Leerlingen moeten kunnen synthetiseren en analyseren, moeten kritisch kunnen
zijn. Daarvoor hebben ze een behoorlijke kennis nodig van de gebruikte taal
(woordenschat én grammatica) en een zekere kennis van het onderwerp in kwestie.
Het is geweten dat pedagogen vanuit hun obsessie voor
ervaringsgericht onderwijs maar weinig vertrouwen hebben in de algemene vakken.
Het is dan ook niet verwonderlijk dat die algemene vakken voortdurend onder
druk staan (Steven Devillé, Leuven, Knack, 3.01.07).
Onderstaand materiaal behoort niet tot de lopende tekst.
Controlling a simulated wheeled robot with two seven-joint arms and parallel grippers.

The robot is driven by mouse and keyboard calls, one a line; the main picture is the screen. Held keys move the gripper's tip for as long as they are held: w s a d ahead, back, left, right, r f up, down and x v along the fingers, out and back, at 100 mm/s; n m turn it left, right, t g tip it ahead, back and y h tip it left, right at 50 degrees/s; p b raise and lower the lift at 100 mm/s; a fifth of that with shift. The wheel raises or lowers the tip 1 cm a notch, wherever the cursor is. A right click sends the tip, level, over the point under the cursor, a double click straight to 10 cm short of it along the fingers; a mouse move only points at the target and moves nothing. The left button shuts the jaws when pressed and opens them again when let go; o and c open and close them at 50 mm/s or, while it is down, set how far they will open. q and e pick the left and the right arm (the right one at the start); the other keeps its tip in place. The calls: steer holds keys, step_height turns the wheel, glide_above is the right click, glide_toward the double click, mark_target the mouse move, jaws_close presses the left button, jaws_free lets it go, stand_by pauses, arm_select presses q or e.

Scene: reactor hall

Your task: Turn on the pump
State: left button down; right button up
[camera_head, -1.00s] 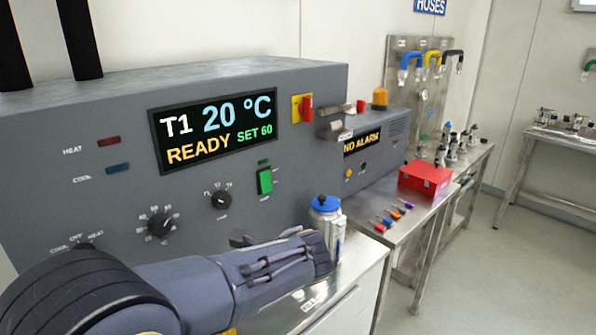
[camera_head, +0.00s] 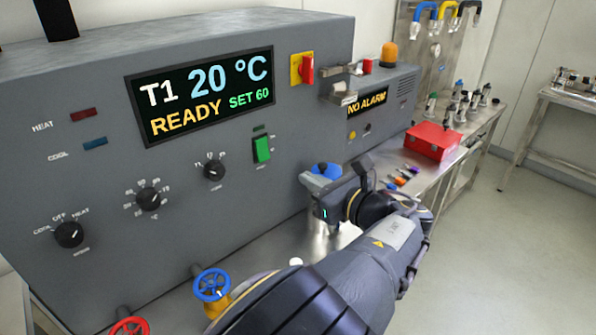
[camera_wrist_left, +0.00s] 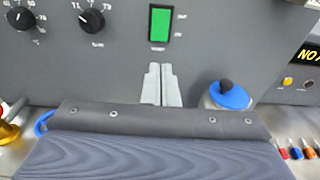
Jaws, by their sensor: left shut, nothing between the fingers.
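The grey control unit (camera_head: 230,200) has a display (camera_head: 207,94) reading T1 20 °C, READY, SET 60. A green rocker switch (camera_head: 262,149) sits on its front, with a small dark green strip above it. Its label is too small to read. The switch also shows in the left wrist view (camera_wrist_left: 160,25). My left gripper (camera_head: 308,181) is below and to the right of the switch, apart from it. In the left wrist view its pale fingers (camera_wrist_left: 161,84) are shut and empty, pointing at the panel just below the switch. My right gripper is not in view.
A blue-capped vessel (camera_wrist_left: 230,96) stands close right of the fingers, partly hidden in the head view. Knobs (camera_head: 148,198) lie left of the switch, a red-yellow switch (camera_head: 303,69) above right. Blue (camera_head: 212,285) and red (camera_head: 130,327) valve wheels stand low in front.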

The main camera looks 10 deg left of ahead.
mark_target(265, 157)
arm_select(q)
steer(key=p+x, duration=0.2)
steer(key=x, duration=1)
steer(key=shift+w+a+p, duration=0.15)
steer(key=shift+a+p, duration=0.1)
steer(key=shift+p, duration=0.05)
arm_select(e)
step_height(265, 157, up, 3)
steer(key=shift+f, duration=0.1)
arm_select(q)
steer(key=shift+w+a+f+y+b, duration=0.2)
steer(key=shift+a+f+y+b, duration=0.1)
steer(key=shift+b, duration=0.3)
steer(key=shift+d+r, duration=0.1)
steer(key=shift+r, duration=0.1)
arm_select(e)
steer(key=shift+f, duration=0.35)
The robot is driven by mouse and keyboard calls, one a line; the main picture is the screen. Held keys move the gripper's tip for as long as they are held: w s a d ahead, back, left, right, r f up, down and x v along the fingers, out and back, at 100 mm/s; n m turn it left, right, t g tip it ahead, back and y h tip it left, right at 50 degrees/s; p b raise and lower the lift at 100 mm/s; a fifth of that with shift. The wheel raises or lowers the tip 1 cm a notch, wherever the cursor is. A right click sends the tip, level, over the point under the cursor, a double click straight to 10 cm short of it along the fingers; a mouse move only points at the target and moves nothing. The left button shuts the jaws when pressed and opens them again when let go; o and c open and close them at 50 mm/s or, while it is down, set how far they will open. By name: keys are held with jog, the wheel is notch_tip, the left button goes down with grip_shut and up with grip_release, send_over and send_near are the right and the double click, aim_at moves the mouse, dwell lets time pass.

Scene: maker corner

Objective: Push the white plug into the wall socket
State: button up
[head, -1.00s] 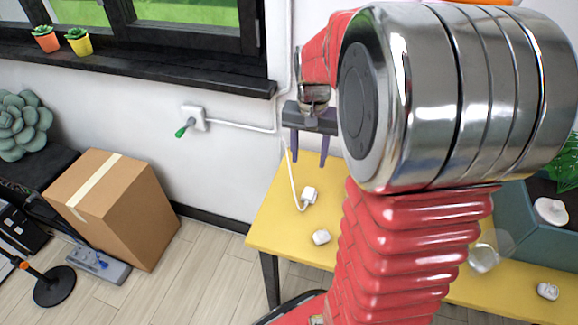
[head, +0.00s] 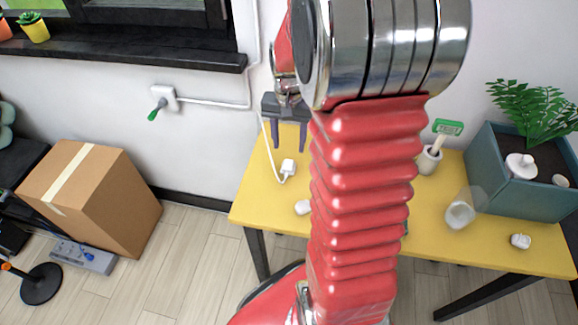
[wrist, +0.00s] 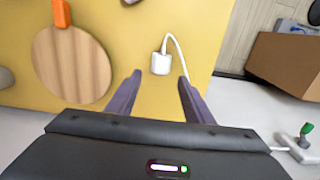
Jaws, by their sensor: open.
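The white plug (head: 288,168) lies on the yellow table (head: 262,193), its white cord looping up behind my gripper. It also shows in the wrist view (wrist: 160,63), just beyond and between the fingertips. My gripper (head: 288,149) is open and empty above the table's back left part, pointing down, apart from the plug. In the wrist view my gripper (wrist: 159,77) has its two purple-grey fingers spread. The white wall socket (head: 163,97) is on the wall left of the table, below the window. A green-handled thing (head: 155,111) sticks out of its front; what it is I cannot tell.
A small white block (head: 302,207) lies near the plug; another white piece (head: 521,241) lies far right. A clear glass (head: 460,211), a cup (head: 429,160) and a planter (head: 520,190) stand on the right. A round wooden board (wrist: 73,66) lies on the table. A cardboard box (head: 90,195) stands below the socket.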

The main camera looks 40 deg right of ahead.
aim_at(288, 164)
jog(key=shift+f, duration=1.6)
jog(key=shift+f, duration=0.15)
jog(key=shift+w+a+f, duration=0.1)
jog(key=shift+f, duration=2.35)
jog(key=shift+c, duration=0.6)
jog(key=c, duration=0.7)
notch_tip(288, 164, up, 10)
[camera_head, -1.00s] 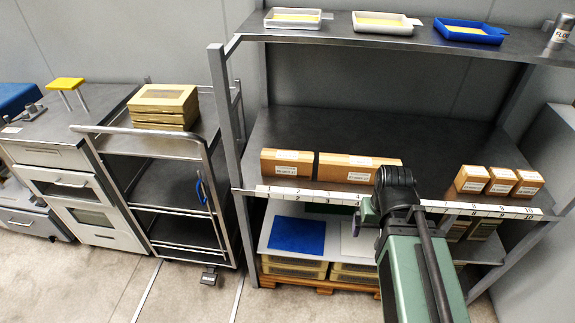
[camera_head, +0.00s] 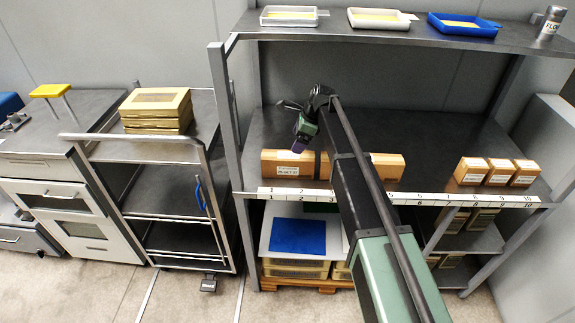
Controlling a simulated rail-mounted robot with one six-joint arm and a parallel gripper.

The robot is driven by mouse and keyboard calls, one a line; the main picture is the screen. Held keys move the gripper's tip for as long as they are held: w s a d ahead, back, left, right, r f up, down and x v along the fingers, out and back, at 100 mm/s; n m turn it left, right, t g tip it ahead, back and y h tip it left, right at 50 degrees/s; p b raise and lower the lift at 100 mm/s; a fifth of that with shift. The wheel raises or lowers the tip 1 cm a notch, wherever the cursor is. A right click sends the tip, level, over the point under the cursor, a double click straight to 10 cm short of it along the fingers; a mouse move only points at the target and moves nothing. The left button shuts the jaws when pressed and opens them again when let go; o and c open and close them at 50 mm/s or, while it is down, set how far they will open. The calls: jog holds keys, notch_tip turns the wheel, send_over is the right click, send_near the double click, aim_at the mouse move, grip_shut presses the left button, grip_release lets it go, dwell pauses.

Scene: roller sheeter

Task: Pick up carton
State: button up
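Two long brown cartons lie on the rack's middle shelf: the left carton (camera_head: 283,168) and a second carton (camera_head: 388,166) partly hidden behind my arm. Several small brown cartons (camera_head: 470,170) stand in a row at the right end of that shelf. My gripper (camera_head: 299,142) hangs above and near the right part of the left carton, with its dark tip pointing down. Whether it touches the carton, and whether its fingers are open or shut, I cannot tell.
The rack's upper shelf (camera_head: 330,29) holds white and blue trays and a can. A steel trolley (camera_head: 165,150) with flat boxes (camera_head: 156,108) stands left of the rack. The shelf front has a numbered strip (camera_head: 450,199). Shelf space behind the cartons is clear.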

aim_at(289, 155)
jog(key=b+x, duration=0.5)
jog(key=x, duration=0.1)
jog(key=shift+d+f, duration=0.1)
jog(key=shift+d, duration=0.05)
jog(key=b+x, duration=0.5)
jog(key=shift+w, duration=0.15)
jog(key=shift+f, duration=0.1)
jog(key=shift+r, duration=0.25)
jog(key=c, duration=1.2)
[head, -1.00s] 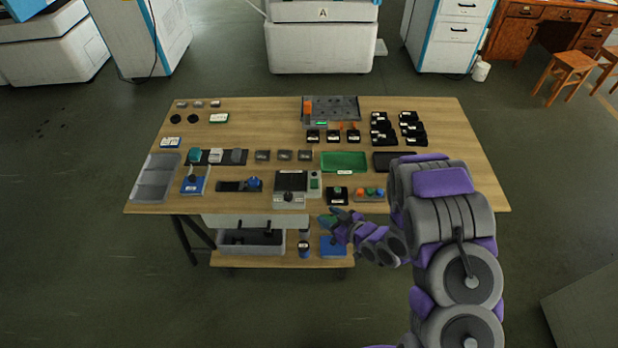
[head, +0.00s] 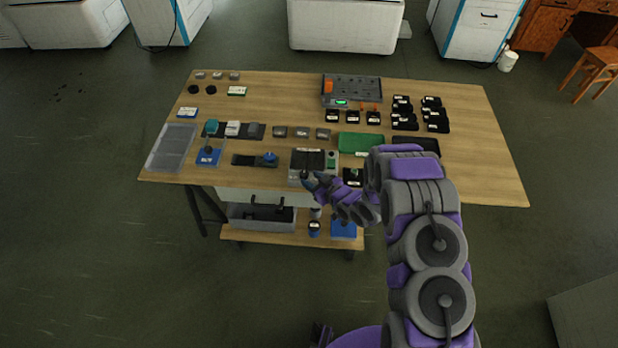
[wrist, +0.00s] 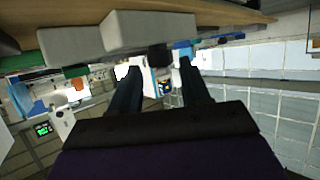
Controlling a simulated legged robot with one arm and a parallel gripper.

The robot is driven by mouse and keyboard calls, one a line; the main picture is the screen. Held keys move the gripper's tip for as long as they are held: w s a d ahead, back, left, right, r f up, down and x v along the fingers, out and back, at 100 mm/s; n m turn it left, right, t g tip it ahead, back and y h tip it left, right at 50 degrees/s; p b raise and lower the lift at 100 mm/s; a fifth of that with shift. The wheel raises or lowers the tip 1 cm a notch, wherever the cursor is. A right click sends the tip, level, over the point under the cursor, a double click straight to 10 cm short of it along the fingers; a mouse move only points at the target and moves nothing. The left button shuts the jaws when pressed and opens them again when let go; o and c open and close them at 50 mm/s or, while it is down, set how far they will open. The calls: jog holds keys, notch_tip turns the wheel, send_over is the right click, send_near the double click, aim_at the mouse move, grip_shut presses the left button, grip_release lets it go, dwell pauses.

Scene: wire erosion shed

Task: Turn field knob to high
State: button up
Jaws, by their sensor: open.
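A grey box with a dark top (head: 313,160) stands at the front edge of the table, and a black knob (head: 305,174) sits on its sloped front part. I take this for the field knob; its markings are too small to read. In the wrist view the scene is upside down, and the knob (wrist: 160,56) shows on the grey box (wrist: 90,38), just beyond and between the fingertips. My gripper (head: 312,183) is at the table's front edge, close to the knob. In the wrist view my gripper (wrist: 156,72) is open, with nothing visible between its fingers.
A green tray (head: 360,143) and a dark tray lie to the right of the box. A blue knob on a dark strap-like piece (head: 268,160) lies to its left. A lower shelf (head: 285,237) holds a grey bin and a blue block.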

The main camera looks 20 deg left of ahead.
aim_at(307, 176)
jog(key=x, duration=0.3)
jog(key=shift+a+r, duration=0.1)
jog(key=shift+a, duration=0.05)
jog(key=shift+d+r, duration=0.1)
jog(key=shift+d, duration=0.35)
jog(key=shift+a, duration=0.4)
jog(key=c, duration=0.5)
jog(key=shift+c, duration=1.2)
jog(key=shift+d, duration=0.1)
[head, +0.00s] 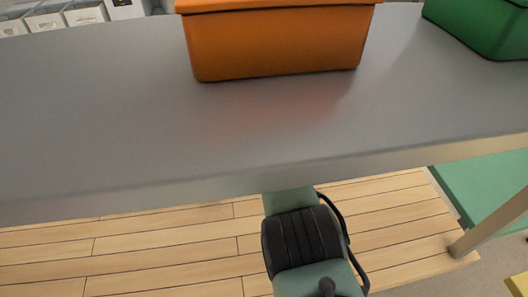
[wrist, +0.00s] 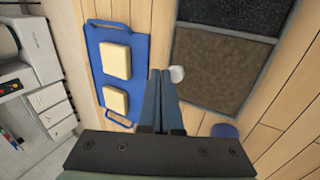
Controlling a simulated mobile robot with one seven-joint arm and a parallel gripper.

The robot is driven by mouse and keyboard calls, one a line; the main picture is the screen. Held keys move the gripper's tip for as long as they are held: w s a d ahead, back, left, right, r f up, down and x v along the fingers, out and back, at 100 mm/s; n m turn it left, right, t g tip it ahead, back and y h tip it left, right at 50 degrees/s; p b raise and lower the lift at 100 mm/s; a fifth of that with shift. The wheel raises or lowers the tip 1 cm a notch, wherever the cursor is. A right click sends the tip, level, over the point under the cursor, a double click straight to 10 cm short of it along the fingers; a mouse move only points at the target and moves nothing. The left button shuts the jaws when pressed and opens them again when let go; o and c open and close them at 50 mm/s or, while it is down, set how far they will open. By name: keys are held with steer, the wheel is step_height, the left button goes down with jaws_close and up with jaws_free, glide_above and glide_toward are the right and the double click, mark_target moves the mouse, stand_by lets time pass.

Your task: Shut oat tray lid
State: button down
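No tray in view is marked as the oat tray, so I cannot tell which it is. An orange tray (head: 275,45) stands on the grey counter in the head view, its rim cut off by the top edge. A green tray (head: 490,28) stands at the upper right, also cut off. Whether either has an open lid is hidden. My gripper (wrist: 161,74) shows in the wrist view with its two blue fingers close together and nothing visible between them. It points over a wooden surface. A small white round thing (wrist: 177,74) appears beside the fingertips.
The grey counter (head: 90,110) is bare in front of the trays. The wrist view shows a blue board (wrist: 111,32) with two cream blocks, a dark framed panel (wrist: 215,65) in brown and black, a blue round thing (wrist: 224,131), and white cabinets (wrist: 48,98) at left.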

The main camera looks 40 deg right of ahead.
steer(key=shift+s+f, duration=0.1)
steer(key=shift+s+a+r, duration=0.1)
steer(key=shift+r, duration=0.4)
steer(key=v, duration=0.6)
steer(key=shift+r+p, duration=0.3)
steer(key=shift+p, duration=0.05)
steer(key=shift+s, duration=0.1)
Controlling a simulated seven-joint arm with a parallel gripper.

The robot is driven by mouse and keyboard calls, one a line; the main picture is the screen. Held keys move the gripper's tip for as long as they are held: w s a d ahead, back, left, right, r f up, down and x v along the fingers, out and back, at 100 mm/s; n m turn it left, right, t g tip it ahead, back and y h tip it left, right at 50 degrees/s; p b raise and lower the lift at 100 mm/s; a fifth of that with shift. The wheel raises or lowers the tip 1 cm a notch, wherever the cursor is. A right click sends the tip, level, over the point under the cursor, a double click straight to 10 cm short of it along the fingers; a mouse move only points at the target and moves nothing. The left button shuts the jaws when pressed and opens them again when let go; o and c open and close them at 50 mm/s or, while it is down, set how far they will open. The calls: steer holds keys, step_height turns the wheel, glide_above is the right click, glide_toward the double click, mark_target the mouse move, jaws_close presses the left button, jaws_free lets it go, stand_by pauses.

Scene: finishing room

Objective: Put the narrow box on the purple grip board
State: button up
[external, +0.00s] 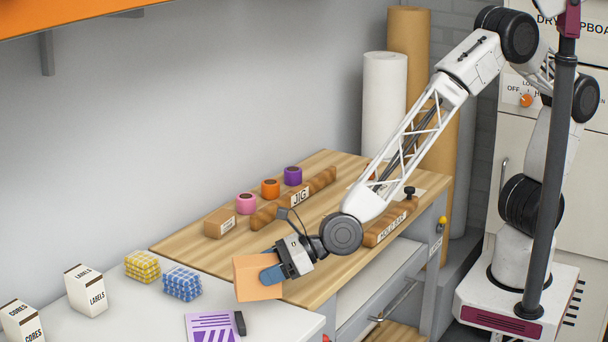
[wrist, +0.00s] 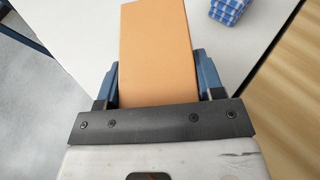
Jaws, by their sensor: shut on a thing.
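My gripper (external: 272,274) is shut on a plain orange-tan box, the narrow box (external: 250,282), and holds it near the corner where the wooden bench meets the white table. In the wrist view the box (wrist: 155,45) sits between the two blue fingers of my gripper (wrist: 158,80) and points away from the palm. The purple grip board (external: 208,328), purple with pale stripes, lies on the white table at the bottom edge, below and left of the box. It is partly cut off by the picture edge and does not show in the wrist view.
A dark object (external: 240,323) lies at the board's right edge.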

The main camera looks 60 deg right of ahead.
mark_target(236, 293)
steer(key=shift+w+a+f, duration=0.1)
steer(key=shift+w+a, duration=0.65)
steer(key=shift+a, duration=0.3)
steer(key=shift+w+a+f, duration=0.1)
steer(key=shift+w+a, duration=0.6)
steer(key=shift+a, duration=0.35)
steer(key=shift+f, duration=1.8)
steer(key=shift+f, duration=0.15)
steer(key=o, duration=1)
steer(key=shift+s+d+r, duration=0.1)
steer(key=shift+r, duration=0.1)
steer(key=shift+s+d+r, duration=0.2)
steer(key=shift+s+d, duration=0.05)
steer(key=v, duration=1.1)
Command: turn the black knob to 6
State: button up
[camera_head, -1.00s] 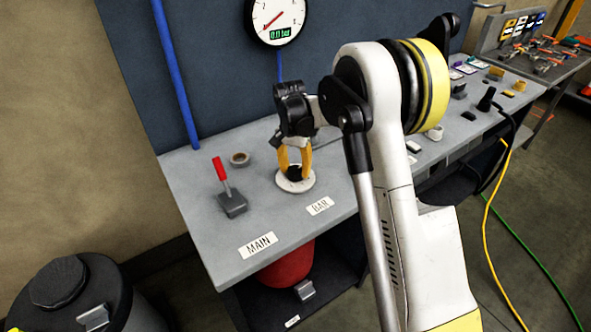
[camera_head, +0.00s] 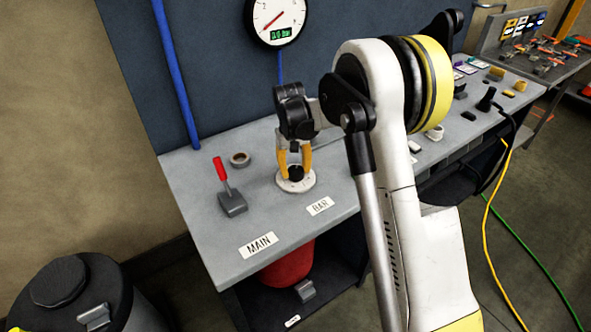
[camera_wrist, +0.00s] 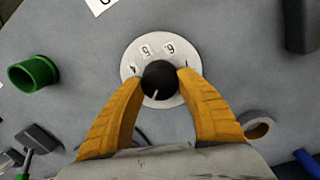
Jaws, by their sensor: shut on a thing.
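The black knob (camera_wrist: 160,80) sits in the middle of a round white dial plate (camera_wrist: 135,55) on the grey bench. In the wrist view the numbers 4, 5 and 6 show along the dial's upper edge; the rest is hidden by the fingers. A white mark on the knob points down and slightly left, away from those numbers. My gripper (camera_wrist: 158,82) has its yellow fingers shut on the knob from both sides. The head view also shows the gripper (camera_head: 294,172) over the dial. A pressure gauge (camera_head: 277,20) hangs on the wall, its needle pointing lower left; its digits are hard to read.
A red-handled lever (camera_head: 230,200) and a grey ring (camera_head: 240,159) stand left of the dial. BAR (camera_head: 320,206) and MAIN (camera_head: 259,245) labels lie in front.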

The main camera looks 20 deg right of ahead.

3.3 Anfiga: Laevers maakt karikatuur van
basiskennis en visie critici
Als we eventjes het huidige onderwijsklimaat in vraag
stellen dan hebben we het volgens Ferre Laevers niet begrepen, want 'we kunnen
dat nieuwe stadium van onderwijs niet oppikken' en dus zijn we volgens hem
gefrustreerd. De balans kennen/kunnen is nu echter heel erg uit evenwicht
gebracht. We reageren omdat we elke dag ervaren dat ook onze leerlingen daarvan
hinder ondervinden. 'Zo'n lijst met feitenkennis is zonde', volgens Laevers.
Het gaat niet om 'een lijst', het gaat om inhoud, om effectieve basiskennis om
bijvoorbeeld een factuur te controleren of een verzekeringscontract te begrijpen.
Een concreet voorbeeld: een schitterende spreekopdracht over
WOII met als toemaatje een powerpointvoorstelling. Als je de spreker (4tso)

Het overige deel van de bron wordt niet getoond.